27 December 1613: Orders Arrive to Register all Christians

27 December 1613: Orders Arrive to Register all Christians

Tokugawa Ieyasu, “Retired” Shogun and de-facto ruler of Japan
Saint Francis Xavier, Apostle of the Indies

 

 

 

 

 

 

            Two days after Christmas of 1613, Tokugawa Ieyasu’s orders arrived in Kyoto, Fushimi, Osaka and Sakai, the major population centers at the core of Honshu Island: lists were to be made of all Christians (i.e. Catholics), both foreign and Japanese, residing in those cities. This was the prelude to roundup and deportation, the order for which would arrive on 27 January.  
            The news of December 27, 1613 was but the merest subterranean rumble portending the eruption soon to come: an explosion of cold-blooded cruelty that would flood all Japan, leaving no Catholic at peace for the next two and three-quarters centuries.
            Ieyasu had already banned the Faith in all shogunal domains, and his minion Hasegawa Sahioye had by this time piled up hills of Catholic corpses in Arima, long known as a Catholic refuge.
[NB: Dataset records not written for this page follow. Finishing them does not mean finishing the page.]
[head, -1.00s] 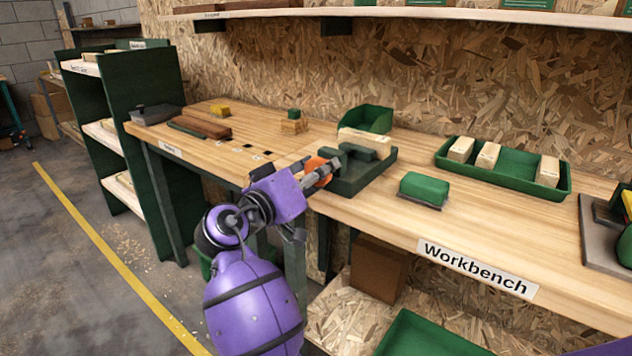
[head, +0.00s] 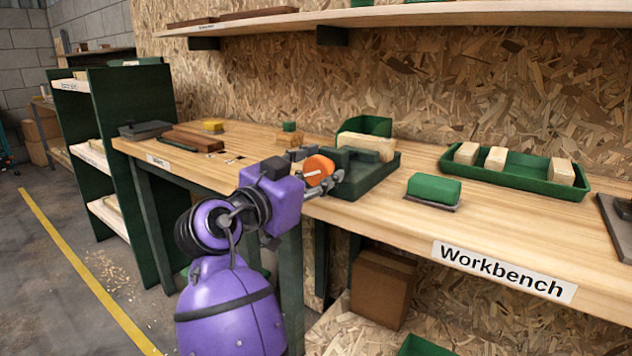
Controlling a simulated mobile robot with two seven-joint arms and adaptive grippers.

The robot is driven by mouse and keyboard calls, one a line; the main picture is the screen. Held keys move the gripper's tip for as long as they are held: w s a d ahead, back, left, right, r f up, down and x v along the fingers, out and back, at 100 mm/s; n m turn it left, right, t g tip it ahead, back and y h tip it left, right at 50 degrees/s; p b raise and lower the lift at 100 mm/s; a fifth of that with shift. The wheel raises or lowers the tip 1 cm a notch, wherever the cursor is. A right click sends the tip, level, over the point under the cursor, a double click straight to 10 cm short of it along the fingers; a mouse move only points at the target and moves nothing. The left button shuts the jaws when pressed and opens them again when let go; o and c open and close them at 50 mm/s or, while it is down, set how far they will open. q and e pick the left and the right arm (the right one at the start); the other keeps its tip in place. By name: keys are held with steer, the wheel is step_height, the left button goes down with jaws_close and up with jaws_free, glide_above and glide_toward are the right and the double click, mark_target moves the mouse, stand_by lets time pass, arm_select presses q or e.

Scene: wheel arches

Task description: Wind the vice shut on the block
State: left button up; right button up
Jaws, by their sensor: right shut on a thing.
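The green vice (head: 377,177) stands on the workbench near its front edge. A pale wooden block (head: 369,146) sits in it, by its dark green jaws; I cannot tell whether both jaws touch the block. An orange round handle (head: 318,170) is at the vice's left front side. My right gripper (head: 327,178) is at the handle, with its fingers around it, and is shut on it. Part of the handle is hidden by the fingers. My left gripper is not in view.
A green brush-like block (head: 433,190) lies right of the vice. A green tray (head: 520,181) holds several wooden blocks further right. A green bin (head: 364,126) stands behind the vice. Brown pieces (head: 193,140) lie at the left of the bench. A shelf (head: 420,15) runs above.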

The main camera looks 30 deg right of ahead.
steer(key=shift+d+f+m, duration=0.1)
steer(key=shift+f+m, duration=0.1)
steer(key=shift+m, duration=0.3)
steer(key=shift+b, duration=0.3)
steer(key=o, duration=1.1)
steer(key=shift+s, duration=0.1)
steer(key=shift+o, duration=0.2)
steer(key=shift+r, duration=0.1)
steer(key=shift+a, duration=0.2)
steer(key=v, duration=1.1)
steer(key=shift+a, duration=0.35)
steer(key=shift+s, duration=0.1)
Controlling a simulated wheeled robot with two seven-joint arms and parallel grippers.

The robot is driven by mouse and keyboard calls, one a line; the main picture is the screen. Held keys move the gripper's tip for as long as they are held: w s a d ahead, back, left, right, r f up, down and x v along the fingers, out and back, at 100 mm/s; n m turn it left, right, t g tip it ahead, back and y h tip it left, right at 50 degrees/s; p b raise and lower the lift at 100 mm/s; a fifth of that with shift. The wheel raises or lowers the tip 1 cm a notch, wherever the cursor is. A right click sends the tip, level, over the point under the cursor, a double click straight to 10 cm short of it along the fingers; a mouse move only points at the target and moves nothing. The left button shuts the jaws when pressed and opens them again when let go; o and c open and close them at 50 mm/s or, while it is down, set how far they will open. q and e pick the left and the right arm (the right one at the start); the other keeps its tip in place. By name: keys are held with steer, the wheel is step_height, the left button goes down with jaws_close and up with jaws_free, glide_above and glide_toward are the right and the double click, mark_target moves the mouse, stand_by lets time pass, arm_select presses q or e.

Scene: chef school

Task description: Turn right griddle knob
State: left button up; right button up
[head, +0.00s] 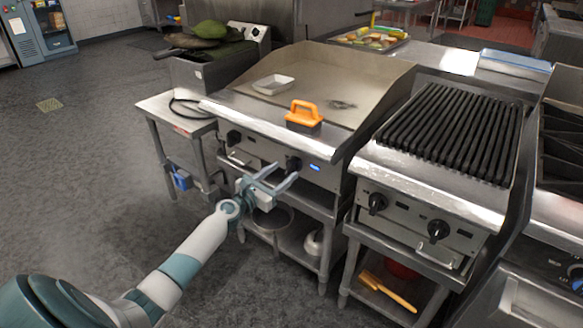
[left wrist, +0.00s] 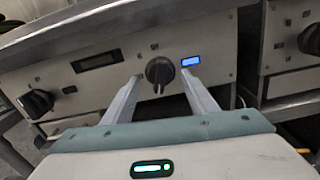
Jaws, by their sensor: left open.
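The griddle (head: 330,98) has a steel front panel with two black knobs. Its right knob (head: 293,163) sits beside a small lit blue display (head: 314,168). My left gripper (head: 284,174) is in front of this knob with its fingers apart and empty. In the left wrist view the right knob (left wrist: 160,71) shows between the two fingertips, with its pointer ridge about vertical. I cannot tell whether the fingers touch it. The griddle's left knob (head: 233,137) also shows in the left wrist view (left wrist: 36,102). My right gripper is not in view.
A low steel table (head: 160,106) stands left. The floor at left is clear.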

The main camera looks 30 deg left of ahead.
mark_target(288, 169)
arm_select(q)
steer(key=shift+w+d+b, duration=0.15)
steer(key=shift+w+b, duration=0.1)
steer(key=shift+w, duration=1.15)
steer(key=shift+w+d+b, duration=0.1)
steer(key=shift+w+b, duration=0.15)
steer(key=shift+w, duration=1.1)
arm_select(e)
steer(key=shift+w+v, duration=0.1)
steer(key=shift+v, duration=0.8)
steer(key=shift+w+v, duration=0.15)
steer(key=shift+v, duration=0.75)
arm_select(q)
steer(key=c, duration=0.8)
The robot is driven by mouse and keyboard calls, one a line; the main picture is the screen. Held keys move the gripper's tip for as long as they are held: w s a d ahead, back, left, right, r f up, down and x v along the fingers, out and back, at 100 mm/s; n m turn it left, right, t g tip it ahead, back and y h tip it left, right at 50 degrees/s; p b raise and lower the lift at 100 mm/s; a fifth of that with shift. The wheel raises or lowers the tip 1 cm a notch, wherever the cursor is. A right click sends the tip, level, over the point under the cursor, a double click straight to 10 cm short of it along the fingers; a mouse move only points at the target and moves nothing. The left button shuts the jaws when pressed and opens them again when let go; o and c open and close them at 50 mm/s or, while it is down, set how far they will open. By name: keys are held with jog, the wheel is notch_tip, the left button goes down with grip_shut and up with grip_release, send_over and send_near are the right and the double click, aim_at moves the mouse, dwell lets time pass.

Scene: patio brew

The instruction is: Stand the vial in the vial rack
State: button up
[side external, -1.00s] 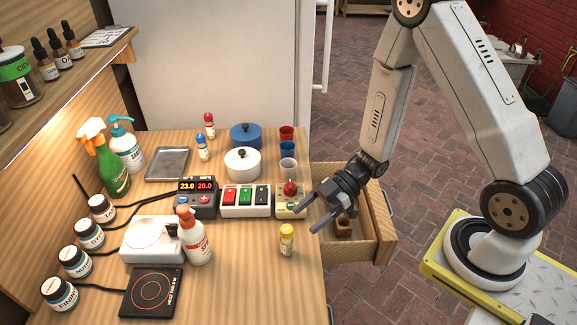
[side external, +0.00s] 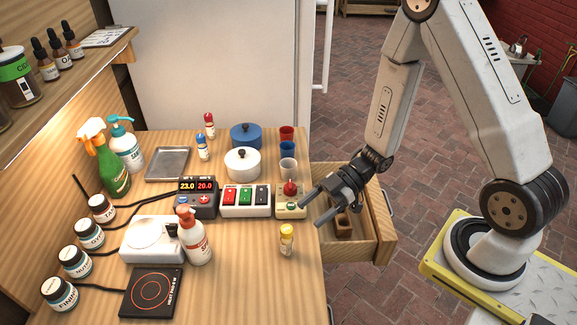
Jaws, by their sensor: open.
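A yellow-capped vial (side external: 286,240) stands upright near the right edge of the bench. A blue-capped vial (side external: 202,148) and a red-capped vial (side external: 209,126) stand farther back; I cannot tell which one is meant. A small brown wooden block (side external: 343,227) sits in the open drawer (side external: 373,255), partly hidden behind my gripper; it may be the vial rack, but I cannot see holes clearly. My gripper (side external: 310,213) is open and empty, above the bench's right edge and the drawer, up and right of the yellow-capped vial and apart from it.
A control box with a red knob (side external: 290,202) is close to my fingertips on the left. The bench front around the yellow-capped vial is clear.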

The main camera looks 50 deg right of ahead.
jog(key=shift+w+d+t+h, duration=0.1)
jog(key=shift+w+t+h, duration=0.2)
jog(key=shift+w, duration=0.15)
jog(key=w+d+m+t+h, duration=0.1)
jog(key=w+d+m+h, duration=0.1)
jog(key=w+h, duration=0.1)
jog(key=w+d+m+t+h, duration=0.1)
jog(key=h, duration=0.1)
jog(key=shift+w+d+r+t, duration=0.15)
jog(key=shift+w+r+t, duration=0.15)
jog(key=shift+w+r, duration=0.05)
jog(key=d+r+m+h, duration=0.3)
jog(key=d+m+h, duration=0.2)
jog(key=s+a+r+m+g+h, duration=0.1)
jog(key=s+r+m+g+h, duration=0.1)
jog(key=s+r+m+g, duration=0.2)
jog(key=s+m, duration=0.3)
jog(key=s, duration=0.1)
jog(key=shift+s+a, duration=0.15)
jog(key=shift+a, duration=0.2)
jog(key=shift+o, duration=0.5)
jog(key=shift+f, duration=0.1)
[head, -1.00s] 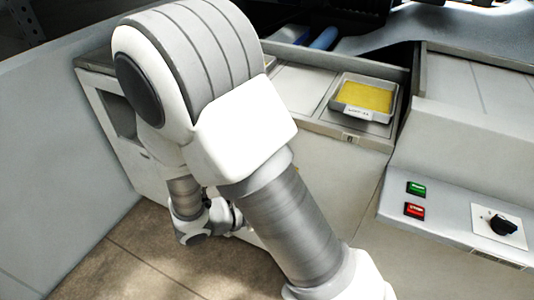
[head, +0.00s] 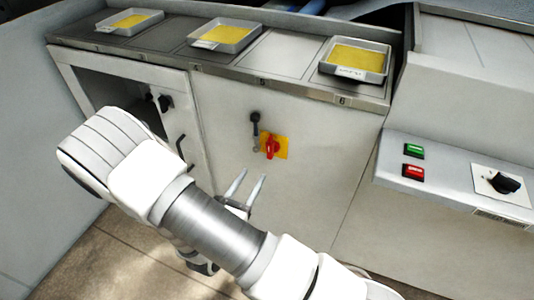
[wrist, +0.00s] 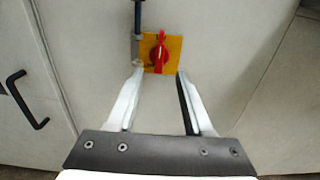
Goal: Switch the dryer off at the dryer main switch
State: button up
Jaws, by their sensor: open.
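The switch is a red rotary handle (head: 271,147) on a yellow square plate (head: 284,146), mounted on the grey cabinet front. In the wrist view the red handle (wrist: 159,52) stands upright on its yellow plate (wrist: 174,46), beyond and between my fingertips. My gripper (head: 250,184) is open and empty, below and slightly left of the switch in the head view. It also shows in the wrist view (wrist: 158,75), with its fingers spread and apart from the handle. The handle is fully visible in both views.
A black lever (head: 255,126) hangs just left of the plate. A cabinet door handle (head: 181,152) is further left. Trays of yellow material (head: 354,62) stand on the counter above. At right is a panel with a green button (head: 413,150), red button (head: 413,171) and black knob (head: 503,183).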

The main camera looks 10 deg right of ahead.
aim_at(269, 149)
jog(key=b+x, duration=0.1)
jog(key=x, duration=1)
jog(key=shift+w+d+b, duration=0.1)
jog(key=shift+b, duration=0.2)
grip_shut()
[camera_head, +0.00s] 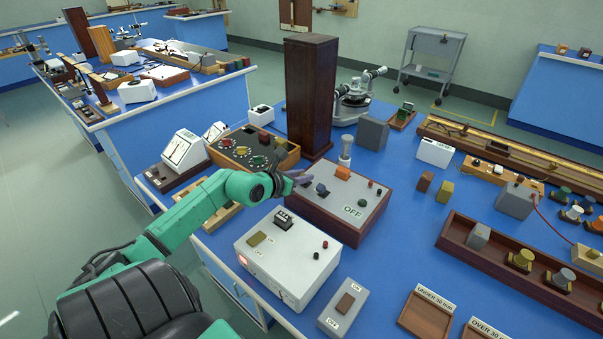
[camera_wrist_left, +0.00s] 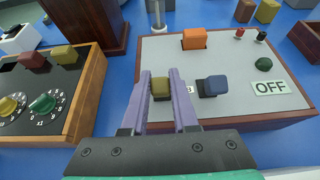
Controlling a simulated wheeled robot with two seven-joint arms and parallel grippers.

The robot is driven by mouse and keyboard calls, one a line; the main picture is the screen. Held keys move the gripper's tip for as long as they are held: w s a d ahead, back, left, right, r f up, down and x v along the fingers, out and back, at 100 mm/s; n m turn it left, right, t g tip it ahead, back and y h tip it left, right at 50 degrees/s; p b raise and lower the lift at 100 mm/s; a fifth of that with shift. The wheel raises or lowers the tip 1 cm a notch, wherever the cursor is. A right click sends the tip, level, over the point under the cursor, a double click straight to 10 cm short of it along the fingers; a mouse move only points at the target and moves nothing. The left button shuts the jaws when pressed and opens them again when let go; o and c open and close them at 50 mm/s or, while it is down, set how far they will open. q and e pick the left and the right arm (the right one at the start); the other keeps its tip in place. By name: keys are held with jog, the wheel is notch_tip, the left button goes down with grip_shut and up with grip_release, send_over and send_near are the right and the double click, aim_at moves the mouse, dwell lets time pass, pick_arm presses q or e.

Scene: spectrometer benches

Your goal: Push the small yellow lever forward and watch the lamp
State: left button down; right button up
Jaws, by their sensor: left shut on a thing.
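The small yellow lever (camera_wrist_left: 160,88) stands on the grey top of a brown-sided box (camera_wrist_left: 225,105), which also shows in the head view (camera_head: 325,218). My left gripper (camera_wrist_left: 161,76) has its purple fingers on either side of this lever, shut on it. In the head view the left gripper (camera_head: 301,177) reaches the box's left end and hides the yellow lever. A blue lever (camera_wrist_left: 213,86) is just right of the fingers, and a larger orange lever (camera_wrist_left: 194,39) is farther back. A dark green dome (camera_wrist_left: 264,65), looking like an unlit lamp, sits above an OFF label (camera_wrist_left: 270,88). My right gripper is not in view.
A white box with switches (camera_head: 285,262) stands in front of the brown-sided box. A wooden box with dials (camera_wrist_left: 40,95) is close on the left. A tall dark wooden column (camera_head: 311,95) and a metal post (camera_head: 345,150) rise behind. Some blue bench top shows right of the box.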

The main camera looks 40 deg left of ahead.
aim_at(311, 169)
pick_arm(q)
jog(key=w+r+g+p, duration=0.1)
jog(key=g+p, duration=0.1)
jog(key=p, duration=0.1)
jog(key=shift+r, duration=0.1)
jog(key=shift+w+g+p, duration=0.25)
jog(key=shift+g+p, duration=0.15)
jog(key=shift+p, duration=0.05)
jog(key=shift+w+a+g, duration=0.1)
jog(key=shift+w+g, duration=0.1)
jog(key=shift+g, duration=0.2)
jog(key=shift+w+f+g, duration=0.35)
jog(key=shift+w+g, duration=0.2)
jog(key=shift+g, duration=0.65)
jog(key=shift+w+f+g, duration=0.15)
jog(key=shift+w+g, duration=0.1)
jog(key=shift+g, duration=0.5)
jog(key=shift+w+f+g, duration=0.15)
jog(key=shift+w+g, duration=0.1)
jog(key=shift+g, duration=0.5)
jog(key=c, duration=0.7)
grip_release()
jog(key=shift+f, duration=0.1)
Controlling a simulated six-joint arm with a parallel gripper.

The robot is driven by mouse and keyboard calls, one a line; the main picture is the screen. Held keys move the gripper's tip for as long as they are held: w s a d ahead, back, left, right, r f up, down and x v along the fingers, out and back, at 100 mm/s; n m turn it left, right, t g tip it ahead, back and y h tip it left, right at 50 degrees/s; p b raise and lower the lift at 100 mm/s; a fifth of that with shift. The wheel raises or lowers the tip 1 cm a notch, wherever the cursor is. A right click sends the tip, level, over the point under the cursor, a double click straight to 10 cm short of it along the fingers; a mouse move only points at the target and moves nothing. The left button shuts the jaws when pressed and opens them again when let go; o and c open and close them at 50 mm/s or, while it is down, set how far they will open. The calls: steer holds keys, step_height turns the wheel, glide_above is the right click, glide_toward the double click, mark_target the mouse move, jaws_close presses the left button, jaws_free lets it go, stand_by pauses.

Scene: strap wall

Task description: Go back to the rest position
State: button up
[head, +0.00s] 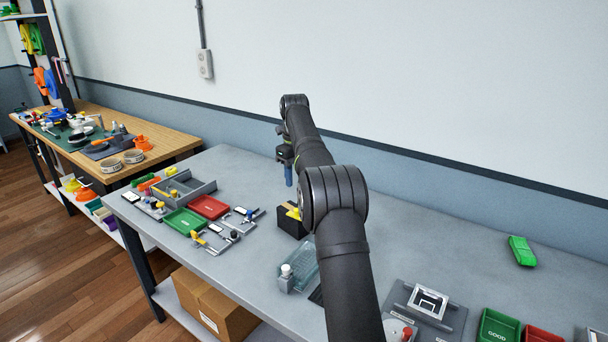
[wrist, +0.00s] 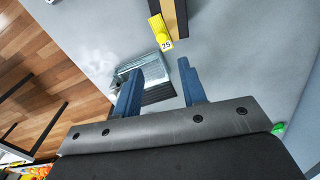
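My gripper (head: 288,175) hangs above the grey table (head: 420,232) near its middle, fingers pointing down. In the wrist view its two blue fingers (wrist: 160,92) are apart with nothing between them, so it is open and empty. A black block with a yellow part (head: 292,220) stands on the table below and near the gripper. In the wrist view a yellow piece with a "25" tag (wrist: 160,30) shows beyond the fingertips. My arm hides part of the table in the head view.
A clear tray (head: 302,262) and a small white-capped bottle (head: 286,278) stand near the front edge. Red (head: 209,206) and green (head: 184,221) trays lie at left. A green object (head: 521,250), a grey fixture (head: 425,305) and a GOOD bin (head: 497,327) are at right. The wall is behind.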

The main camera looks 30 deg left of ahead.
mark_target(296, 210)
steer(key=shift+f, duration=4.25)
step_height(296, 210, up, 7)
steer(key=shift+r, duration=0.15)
This was only the beginning of Arima’s scourging, a trial by fire that would culminate 25 years later in the mass extermination of 37,000 Catholics at Hara-jō, a disused mountaintop fortress on the southeastern coast of the Shimabara Peninsula.   
            Nevertheless, displays of dauntless faith would abound amid the horrors to come: time and again, Japan’s Catholic faithful would prove the verity of Saint Francis Xavier’s words, written in Kagoshima in 1549, when he assessed the nation thus:
    The people whom we have met so far, are the best who have as yet been discovered, and it seems to me that we shall never find among heathens another race to equal the Japanese.[1]
            Perhaps the saint, through some supernatural grace, foresaw the persecutions that so many of Japan’s faithful would endure to the end with superhuman courage. Perhaps, after his untimely death in 1552, he was praying to strengthen each tortured soul as he watched their ordeals from Heaven, doing his utmost to fill the Celestial Court with thousands of unequaled companions—who, having conquered death, can strengthen us who remain here below with their own powerful intercessory prayers.  
Luke O’Hara, Kirishtan.com

[1] Charles Ralph Boxer, The Christian Century in Japan 1549-1650 (Lisbon: Carcanet, 1993) 401.